Hans Morgenthau, the realest of realists, who spent most of his life stateside, explained how these natural laws, far from utopian, represent the best possible scenario. The German-born theorist showed how state self-interest is a benevolent force in international politics. It provides a measure of predictability and stability to international relations. Goodwill, he noted, can only prevent intentionally evil policies. If a leader takes positive intentions too far and attempts a messianic struggle against the natural laws behind world politics (which Morgenthau described as “impervious to our preferences”), that leader will invariably fail to achieve a revolution in human behaviour and likely cause immediate harm.
American leaders are no exception, and, despite their speeches, the facts of US foreign policy do not tell the story of an exalted people nourishing alien freedom.
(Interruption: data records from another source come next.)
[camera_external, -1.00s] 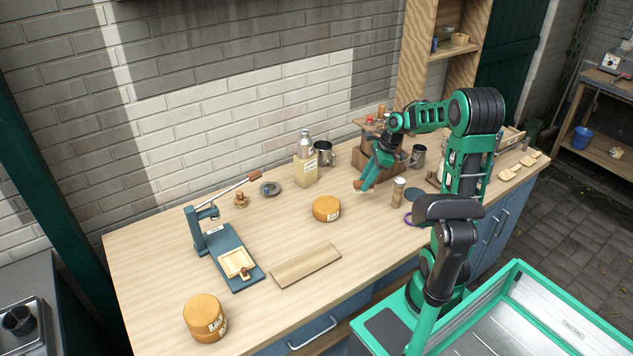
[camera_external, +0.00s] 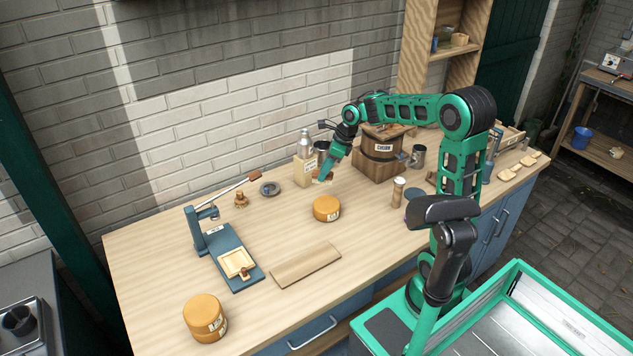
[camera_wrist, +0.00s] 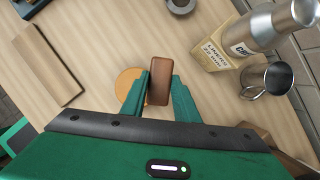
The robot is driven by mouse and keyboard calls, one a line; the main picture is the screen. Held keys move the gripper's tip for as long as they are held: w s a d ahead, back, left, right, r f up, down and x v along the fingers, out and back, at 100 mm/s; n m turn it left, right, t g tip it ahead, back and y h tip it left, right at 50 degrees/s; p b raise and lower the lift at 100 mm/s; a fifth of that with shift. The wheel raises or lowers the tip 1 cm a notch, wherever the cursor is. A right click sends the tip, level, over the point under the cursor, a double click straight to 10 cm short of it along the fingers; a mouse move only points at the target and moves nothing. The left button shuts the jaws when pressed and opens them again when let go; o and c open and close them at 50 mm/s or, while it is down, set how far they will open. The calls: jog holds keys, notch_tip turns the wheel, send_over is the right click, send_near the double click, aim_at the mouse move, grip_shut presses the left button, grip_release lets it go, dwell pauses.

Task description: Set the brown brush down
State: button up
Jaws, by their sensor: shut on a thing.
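The brown brush (camera_wrist: 159,81) shows in the wrist view as a brown block between the two fingers of my gripper (camera_wrist: 160,88). My gripper is shut on it. In the external view my gripper (camera_external: 324,176) is above the table (camera_external: 160,245), behind the round orange-tan tub (camera_external: 327,209) and right of the tan box with the metal bottle. Only a small part of the brush (camera_external: 322,174) shows there, with a pale underside. I cannot tell exactly how high it is above the tabletop. In the wrist view the tub (camera_wrist: 124,84) is partly hidden behind the left finger.
A metal bottle (camera_external: 304,142) in a tan box (camera_external: 300,172) and a metal mug (camera_wrist: 275,77) stand close by. A blue press (camera_external: 230,255), a wooden board (camera_external: 305,265) and another tub (camera_external: 204,317) are at the left and front.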

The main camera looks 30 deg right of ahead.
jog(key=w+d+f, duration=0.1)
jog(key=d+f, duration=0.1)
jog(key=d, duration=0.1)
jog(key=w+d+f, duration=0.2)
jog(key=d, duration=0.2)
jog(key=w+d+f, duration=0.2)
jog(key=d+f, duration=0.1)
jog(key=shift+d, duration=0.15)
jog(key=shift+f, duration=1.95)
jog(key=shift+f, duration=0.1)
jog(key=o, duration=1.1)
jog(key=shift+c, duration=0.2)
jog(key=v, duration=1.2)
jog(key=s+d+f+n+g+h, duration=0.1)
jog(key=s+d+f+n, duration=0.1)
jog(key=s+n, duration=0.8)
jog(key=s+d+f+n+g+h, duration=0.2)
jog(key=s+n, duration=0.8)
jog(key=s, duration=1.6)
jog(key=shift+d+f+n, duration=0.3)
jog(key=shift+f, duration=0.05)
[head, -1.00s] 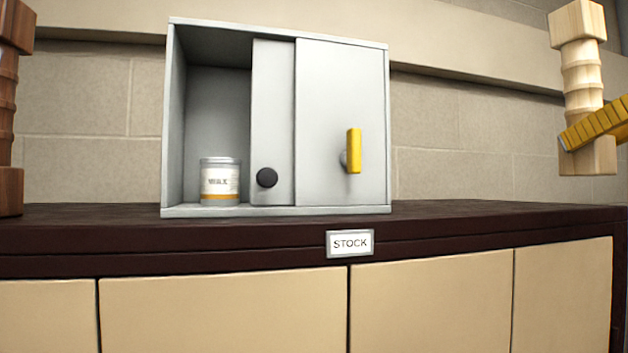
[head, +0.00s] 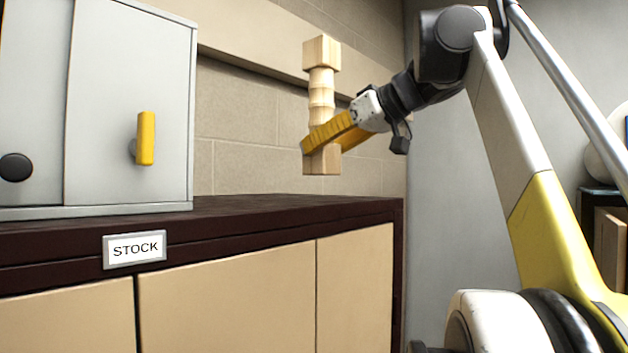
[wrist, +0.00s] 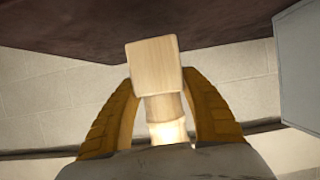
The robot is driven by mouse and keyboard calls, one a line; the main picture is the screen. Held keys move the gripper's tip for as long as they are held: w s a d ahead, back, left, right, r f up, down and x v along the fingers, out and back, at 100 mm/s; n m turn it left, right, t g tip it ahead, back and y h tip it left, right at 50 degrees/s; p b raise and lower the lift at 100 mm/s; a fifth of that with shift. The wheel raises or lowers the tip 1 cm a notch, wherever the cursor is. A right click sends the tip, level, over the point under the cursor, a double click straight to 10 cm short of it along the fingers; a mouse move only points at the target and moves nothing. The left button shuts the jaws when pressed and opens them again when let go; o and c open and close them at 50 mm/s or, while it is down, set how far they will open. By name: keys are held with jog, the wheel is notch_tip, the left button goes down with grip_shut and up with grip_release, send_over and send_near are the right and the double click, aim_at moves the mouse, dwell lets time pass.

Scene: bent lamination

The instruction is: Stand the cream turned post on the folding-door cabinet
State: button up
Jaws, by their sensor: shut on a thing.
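The cream turned post (head: 322,90) is pale wood with square blocks at both ends and a ringed middle. My gripper (head: 312,148) is shut on it just above its lower block, and the post is upright. A gap shows between its lower end and the dark top of the folding-door cabinet (head: 300,208), over the right end of that top. The cabinet has cream door panels and a STOCK label. In the wrist view, the yellow fingers of my gripper (wrist: 160,88) flank the post (wrist: 155,66), and the dark cabinet top (wrist: 90,25) lies beyond it.
A grey box with sliding doors (head: 100,100) and a yellow handle (head: 146,138) stands on the cabinet top at left. The top is bare between this box and the right edge. A block wall (head: 250,150) rises behind.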

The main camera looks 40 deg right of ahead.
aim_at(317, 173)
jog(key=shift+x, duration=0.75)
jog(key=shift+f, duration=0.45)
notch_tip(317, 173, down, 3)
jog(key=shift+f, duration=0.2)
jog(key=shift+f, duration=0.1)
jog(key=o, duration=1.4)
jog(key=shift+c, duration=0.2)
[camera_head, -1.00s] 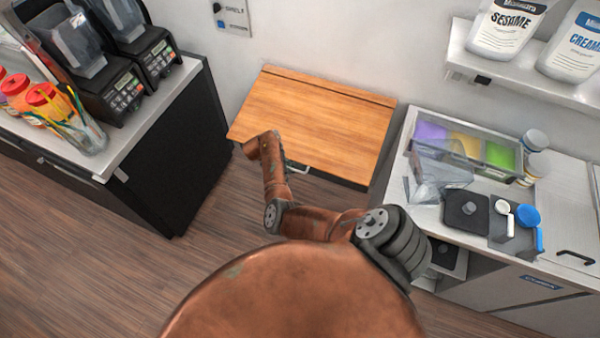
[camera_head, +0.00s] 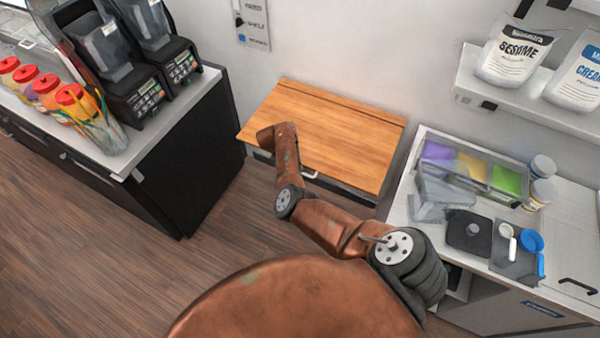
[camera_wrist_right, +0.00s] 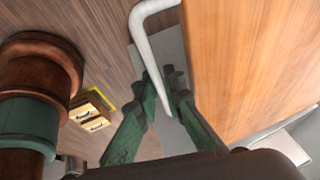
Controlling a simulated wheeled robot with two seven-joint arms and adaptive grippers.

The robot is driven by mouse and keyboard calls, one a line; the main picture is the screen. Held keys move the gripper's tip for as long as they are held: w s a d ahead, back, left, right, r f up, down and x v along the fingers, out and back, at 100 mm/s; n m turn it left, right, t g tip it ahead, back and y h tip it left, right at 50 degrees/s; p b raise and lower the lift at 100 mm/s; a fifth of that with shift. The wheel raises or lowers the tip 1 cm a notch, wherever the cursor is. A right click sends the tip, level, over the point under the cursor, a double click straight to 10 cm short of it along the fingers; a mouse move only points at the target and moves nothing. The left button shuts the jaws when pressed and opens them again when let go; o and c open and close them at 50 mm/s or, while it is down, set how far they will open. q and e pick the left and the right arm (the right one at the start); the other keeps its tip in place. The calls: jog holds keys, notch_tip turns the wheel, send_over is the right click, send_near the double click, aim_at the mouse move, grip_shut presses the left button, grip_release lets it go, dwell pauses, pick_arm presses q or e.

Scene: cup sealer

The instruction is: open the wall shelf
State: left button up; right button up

Instead, they jibe with the time-tested natural order of global politics. Observed naked, without the garb of national myths, the body of America’s interaction with the rest of the world takes a recognizable, realist form.
US leaders are aware of this hard truth, which explains why illiberal countries are only designated as threats to democratic freedom when US antagonism can accomplish US material gains. Leaders of Ukraine and Syria, thus, are not worth fighting because they are particularly inhospitable to human rights, but because their decisions bolster Russia to America’s detriment. The humanitarian flap is merely employed to appease the unwashed, un-SAIS-educated masses that remain blissfully unaware of how realism operates.
If idealism were driving Obama’s foreign policy, one would expect him to commit hara-kiri over what has become of Libya following his oxymoronic, lead-from-behind intervention there. Gaddafi’s removal and the apparent contentment of the US to leave Libya a sandstorm of stateless chaos is a quintessential example of brutal realism at work. While it did little to help Libyans (quite the contrary), destroying the Libyan state gave the US certain advantages, like unmonitored access to Gaddafi’s arsenal, some of which it secretly routed to Syria for the war against Assad.
Now more than any time since the Cold War, the US, a falling hegemon, can ill afford to sacrifice its interests for a naïve push to alter the inexorable reality of global politics. If it stops competing amorally on the world stage, it risks falling to a position of weakness, which would compromise the material wealth that allows it domestic freedoms in the first place. (Remember, we are not talking about an exceptional people here.)
Therefore, expect complaints about illiberal states to arise from US leaders only when an ulterior motive is at play, and remember that, per Morgenthau, America is doing the best she can.